Consommation en chute libre

Sur le marché physique, celui des vrais barils et des vrais tankers, le krach pétrolier est encore plus sanglant. Les barils contenus dans les soutes des pétroliers géants ne trouvent plus aucun acheteur sauf à des prix effondrés. On parle de 15 dollars, 10 dollars et même 8 dollars le baril!  La première compagnie pétrolière au monde, la saoudienne Aramco devrait vendre son pétrole autour de 15 dollars le baril à Rotterdam dès le début du mois d’avril. Le Nigeria, le plus important pays producteur africain, vend son Qua Iboe crude à un prix inférieur de 3,10 dollars aux cours du Brent. La Colombie commercialise elle son Vasconia à 7,75 dollars sous les prix du Brent.

La consommation de pétrole dans le monde est en chute libre. Elle aurait au moins baissé d’un tiers dans les pays européens en confinement comme la France, l’Italie et l’Espagne. Selon la banque Goldman Sachs, la demande mondiale, qui était de 100 millions de barils par jour l’an dernier, devrait baisser d’au moins 10,5 millions de barils par jour en mars et de 18,7 millions en avril.

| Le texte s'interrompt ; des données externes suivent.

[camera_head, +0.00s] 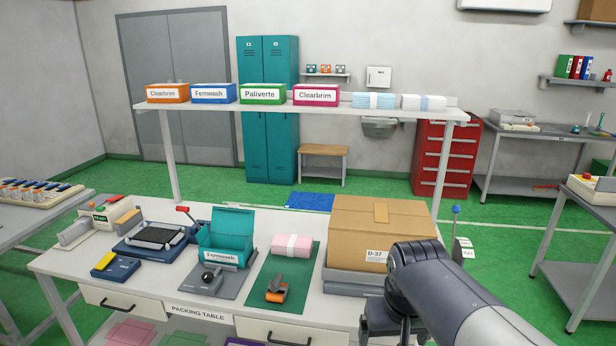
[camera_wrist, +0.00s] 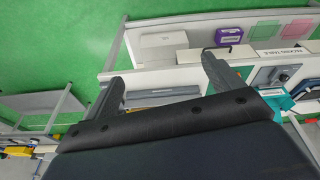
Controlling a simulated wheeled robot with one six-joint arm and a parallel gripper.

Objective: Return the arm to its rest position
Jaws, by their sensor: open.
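My arm is at the lower right in the head view, in front of the packing table (camera_head: 205,308). In the wrist view my gripper (camera_wrist: 162,82) has its two dark fingers spread wide apart, with nothing between them. The tabletop edge and drawers of the packing table show beyond the fingers in that view. In the head view the gripper's fingers are not clearly seen; only dark parts below the bent wrist show.
A cardboard box (camera_head: 375,232) marked D-37 stands just left of my arm. A teal Fernwash box (camera_head: 226,235), a pink bundle (camera_head: 291,245) and a tape dispenser (camera_head: 276,289) are on the table. A shelf (camera_head: 290,108) with labelled boxes spans above.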

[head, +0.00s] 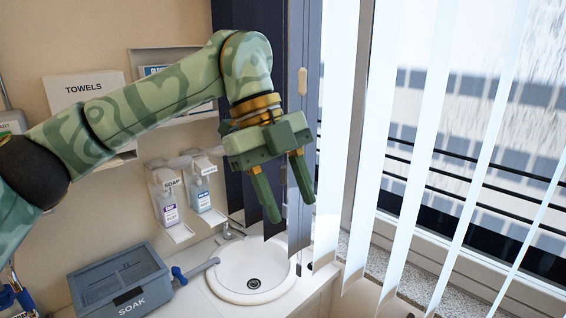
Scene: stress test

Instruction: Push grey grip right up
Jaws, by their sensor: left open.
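My left gripper (290,209) comes in from the upper left on a green patterned arm. Its two green fingers point down, apart, with nothing between them. They are in front of the dark blind slats (283,205), above the sink. A small pale, rounded grip (302,82) shows against the dark panel just above the gripper; it looks more beige than grey. A thin dark piece (299,269) hangs below the fingers by the sink's right rim. I cannot tell which of these is the grey grip. My right gripper is not in view.
White vertical blind slats (407,170) hang before the window at right. A round white sink (254,272) is below. A grey SOAK box (117,277) stands left of it. Soap bottles (166,196) and a TOWELS box (86,88) are on the wall.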

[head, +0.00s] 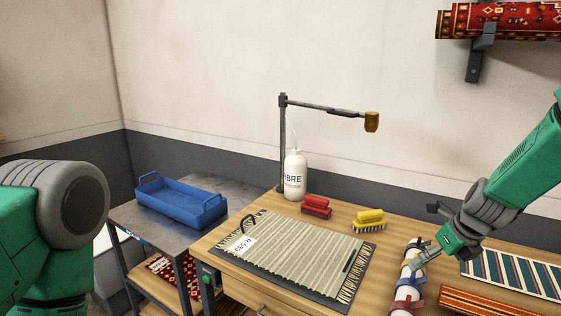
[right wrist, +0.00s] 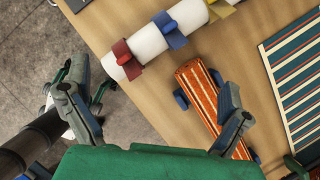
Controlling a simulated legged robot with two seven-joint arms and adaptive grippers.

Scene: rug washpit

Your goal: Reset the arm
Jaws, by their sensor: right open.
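My right arm comes in from the right in the head view, and its gripper (head: 424,254) is over the right part of the wooden bench (head: 278,211). In the head view it overlaps a white roll (head: 406,294) with straps; contact cannot be told there. In the right wrist view the gripper (right wrist: 148,95) is open, with its fingers wide apart and nothing between them. The white roll (right wrist: 150,42), with red and blue straps, lies beyond the fingers.
A post with a horizontal swing arm (head: 335,110) stands at the bench's back beside a white bottle (head: 295,178). A blue tray (head: 180,206) sits on a side table.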

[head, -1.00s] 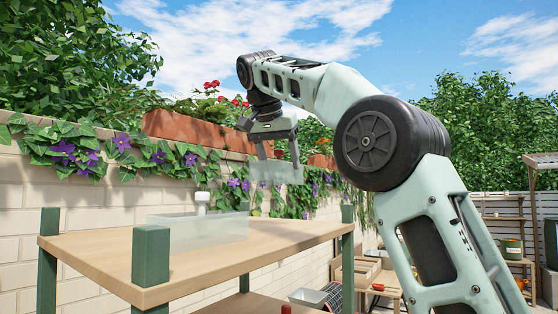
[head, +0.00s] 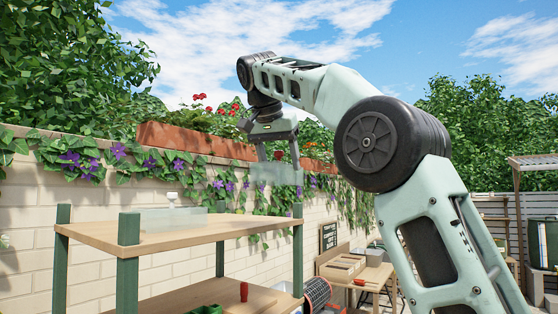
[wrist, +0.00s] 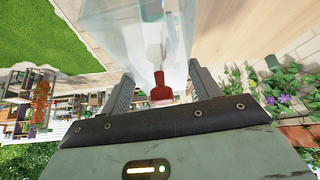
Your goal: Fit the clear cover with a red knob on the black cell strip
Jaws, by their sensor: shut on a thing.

Une bonne partie des producteurs américains de pétrole de schiste se trouve dans une situation intenable avec une dette totale évaluée à 160 milliards de dollars. Extraire un baril de schiste leur coûte en moyenne entre 45 et 50 dollars.  En moins de deux semaines, toutes les entreprises du secteur ou presque ont annoncé des coupures de budgets, des licenciements. Certaines ont même déjà lancé des procédures de faillites. Selon le cabinet Rystad Energy, le secteur pourrait perdre 200.000 emplois.

Où stocker les barils?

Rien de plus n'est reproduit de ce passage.